_THE TASK:_ The data below must be copied in full and without any change.
╭─ EXTRACTED ENTRIES
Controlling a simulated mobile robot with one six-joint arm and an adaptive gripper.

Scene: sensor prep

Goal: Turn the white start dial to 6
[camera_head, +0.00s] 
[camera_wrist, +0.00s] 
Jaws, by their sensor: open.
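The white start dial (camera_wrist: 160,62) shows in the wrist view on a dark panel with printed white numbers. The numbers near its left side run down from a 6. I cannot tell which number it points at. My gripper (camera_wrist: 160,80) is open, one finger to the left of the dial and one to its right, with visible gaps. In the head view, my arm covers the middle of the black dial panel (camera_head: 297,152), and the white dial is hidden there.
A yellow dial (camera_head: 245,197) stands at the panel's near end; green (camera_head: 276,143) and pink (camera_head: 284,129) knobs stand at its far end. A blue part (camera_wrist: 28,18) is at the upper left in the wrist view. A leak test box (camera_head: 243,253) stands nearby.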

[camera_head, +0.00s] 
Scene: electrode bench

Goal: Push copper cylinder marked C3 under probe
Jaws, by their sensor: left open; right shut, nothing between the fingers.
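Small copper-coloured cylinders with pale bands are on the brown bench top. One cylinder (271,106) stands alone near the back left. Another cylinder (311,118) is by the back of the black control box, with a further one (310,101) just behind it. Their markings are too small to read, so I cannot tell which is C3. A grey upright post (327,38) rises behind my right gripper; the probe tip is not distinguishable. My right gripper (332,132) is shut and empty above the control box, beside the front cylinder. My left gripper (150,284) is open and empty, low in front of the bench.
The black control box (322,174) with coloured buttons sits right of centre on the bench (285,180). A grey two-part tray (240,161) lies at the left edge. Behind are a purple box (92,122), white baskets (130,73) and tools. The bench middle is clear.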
╰─
_WRITTEN SOLUTION:_
Controlling a simulated mobile robot with one six-joint arm and an adaptive gripper.

Scene: sensor prep

Goal: Turn the white start dial to 6
[camera_head, +0.00s] 
[camera_wrist, +0.00s] 
Jaws, by their sensor: open.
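The white start dial (camera_wrist: 160,62) shows in the wrist view on a dark panel with printed white numbers. The numbers near its left side run down from a 6. I cannot tell which number it points at. My gripper (camera_wrist: 160,80) is open, one finger to the left of the dial and one to its right, with visible gaps. In the head view, my arm covers the middle of the black dial panel (camera_head: 297,152), and the white dial is hidden there.
A yellow dial (camera_head: 245,197) stands at the panel's near end; green (camera_head: 276,143) and pink (camera_head: 284,129) knobs stand at its far end. A blue part (camera_wrist: 28,18) is at the upper left in the wrist view. A leak test box (camera_head: 243,253) stands nearby.

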[camera_head, +0.00s] 
Scene: electrode bench

Goal: Push copper cylinder marked C3 under probe
Jaws, by their sensor: left open; right shut, nothing between the fingers.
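Small copper-coloured cylinders with pale bands are on the brown bench top. One cylinder (271,106) stands alone near the back left. Another cylinder (311,118) is by the back of the black control box, with a further one (310,101) just behind it. Their markings are too small to read, so I cannot tell which is C3. A grey upright post (327,38) rises behind my right gripper; the probe tip is not distinguishable. My right gripper (332,132) is shut and empty above the control box, beside the front cylinder. My left gripper (150,284) is open and empty, low in front of the bench.
The black control box (322,174) with coloured buttons sits right of centre on the bench (285,180). A grey two-part tray (240,161) lies at the left edge. Behind are a purple box (92,122), white baskets (130,73) and tools. The bench middle is clear.

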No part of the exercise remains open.